### Task goal
Restate the full listing word for word and leave the pictures out.

### Stored data

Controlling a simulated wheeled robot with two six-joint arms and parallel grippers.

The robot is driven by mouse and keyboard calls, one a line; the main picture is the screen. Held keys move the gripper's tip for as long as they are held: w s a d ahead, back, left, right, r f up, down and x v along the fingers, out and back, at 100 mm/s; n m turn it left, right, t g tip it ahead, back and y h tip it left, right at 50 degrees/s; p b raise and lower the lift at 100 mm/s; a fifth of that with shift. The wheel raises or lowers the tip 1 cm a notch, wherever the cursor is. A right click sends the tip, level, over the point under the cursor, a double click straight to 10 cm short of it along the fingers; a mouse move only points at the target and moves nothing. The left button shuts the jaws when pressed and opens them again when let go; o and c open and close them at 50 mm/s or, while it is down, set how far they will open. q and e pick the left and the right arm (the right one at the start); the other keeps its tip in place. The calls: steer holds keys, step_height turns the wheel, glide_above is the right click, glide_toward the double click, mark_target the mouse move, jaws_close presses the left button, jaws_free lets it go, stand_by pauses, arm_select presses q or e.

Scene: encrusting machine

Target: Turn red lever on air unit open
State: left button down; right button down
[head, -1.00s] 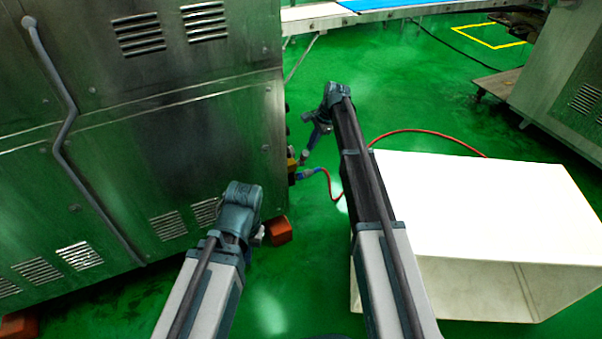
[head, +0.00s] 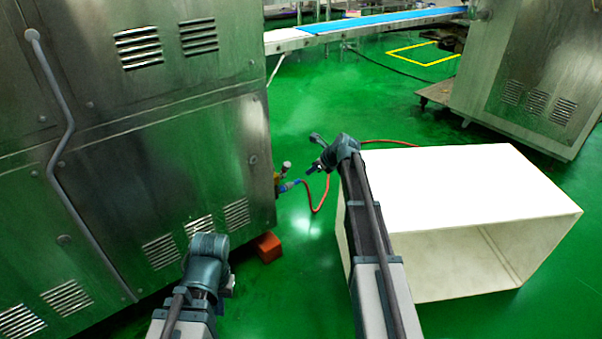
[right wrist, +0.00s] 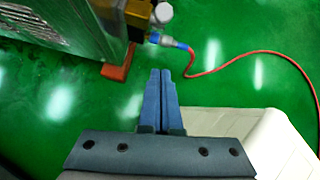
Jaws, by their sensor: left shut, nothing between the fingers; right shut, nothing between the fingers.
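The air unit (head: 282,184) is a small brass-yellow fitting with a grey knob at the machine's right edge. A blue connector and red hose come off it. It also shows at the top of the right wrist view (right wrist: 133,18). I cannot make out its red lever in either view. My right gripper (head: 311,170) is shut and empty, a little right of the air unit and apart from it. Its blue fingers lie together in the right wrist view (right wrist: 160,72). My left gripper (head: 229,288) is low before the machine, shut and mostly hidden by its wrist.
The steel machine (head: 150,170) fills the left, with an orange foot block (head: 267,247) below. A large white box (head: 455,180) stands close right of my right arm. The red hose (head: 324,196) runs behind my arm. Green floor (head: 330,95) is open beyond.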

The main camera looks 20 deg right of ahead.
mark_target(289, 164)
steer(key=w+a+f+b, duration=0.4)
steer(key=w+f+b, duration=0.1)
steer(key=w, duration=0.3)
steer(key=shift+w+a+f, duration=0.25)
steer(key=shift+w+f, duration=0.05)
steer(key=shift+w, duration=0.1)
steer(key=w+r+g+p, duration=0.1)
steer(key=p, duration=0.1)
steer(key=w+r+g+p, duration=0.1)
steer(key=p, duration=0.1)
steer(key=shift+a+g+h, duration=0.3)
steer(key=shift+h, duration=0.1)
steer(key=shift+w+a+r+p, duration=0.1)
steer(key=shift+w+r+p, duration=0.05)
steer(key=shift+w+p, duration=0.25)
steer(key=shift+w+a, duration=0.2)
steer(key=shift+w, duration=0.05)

### Final answer
Controlling a simulated wheeled robot with two six-joint arms and parallel grippers.

The robot is driven by mouse and keyboard calls, one a line; the main picture is the screen. Held keys move the gripper's tip for as long as they are held: w s a d ahead, back, left, right, r f up, down and x v along the fingers, out and back, at 100 mm/s; n m turn it left, right, t g tip it ahead, back and y h tip it left, right at 50 degrees/s; p b raise and lower the lift at 100 mm/s; a fifth of that with shift. The wheel raises or lowers the tip 1 cm a notch, wherever the cursor is. A right click sends the tip, level, over the point under the cursor, a double click straight to 10 cm short of it along the fingers; a mouse move only points at the target and moves nothing. The left button shuts the jaws when pressed and opens them again when let go; o and c open and close them at 50 mm/s or, while it is down, set how far they will open. q and e pick the left and the right arm (the right one at the start); the other keeps its tip in place. The calls: steer holds keys, step_height turns the wheel, glide_above is the right click, glide_toward the double click, mark_target the mouse move, jaws_close presses the left button, jaws_free lets it go, stand_by pauses, arm_select presses q or e.

Scene: encrusting machine

Target: Turn red lever on air unit open
State: left button down; right button down
[head, -1.00s] 
[head, +0.00s] 
[right wrist, +0.00s] 
Jaws, by their sensor: left shut, nothing between the fingers; right shut, nothing between the fingers.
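The air unit (head: 282,184) is a small brass-yellow fitting with a grey knob at the machine's right edge. A blue connector and red hose come off it. It also shows at the top of the right wrist view (right wrist: 133,18). I cannot make out its red lever in either view. My right gripper (head: 311,170) is shut and empty, a little right of the air unit and apart from it. Its blue fingers lie together in the right wrist view (right wrist: 160,72). My left gripper (head: 229,288) is low before the machine, shut and mostly hidden by its wrist.
The steel machine (head: 150,170) fills the left, with an orange foot block (head: 267,247) below. A large white box (head: 455,180) stands close right of my right arm. The red hose (head: 324,196) runs behind my arm. Green floor (head: 330,95) is open beyond.

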The main camera looks 20 deg right of ahead.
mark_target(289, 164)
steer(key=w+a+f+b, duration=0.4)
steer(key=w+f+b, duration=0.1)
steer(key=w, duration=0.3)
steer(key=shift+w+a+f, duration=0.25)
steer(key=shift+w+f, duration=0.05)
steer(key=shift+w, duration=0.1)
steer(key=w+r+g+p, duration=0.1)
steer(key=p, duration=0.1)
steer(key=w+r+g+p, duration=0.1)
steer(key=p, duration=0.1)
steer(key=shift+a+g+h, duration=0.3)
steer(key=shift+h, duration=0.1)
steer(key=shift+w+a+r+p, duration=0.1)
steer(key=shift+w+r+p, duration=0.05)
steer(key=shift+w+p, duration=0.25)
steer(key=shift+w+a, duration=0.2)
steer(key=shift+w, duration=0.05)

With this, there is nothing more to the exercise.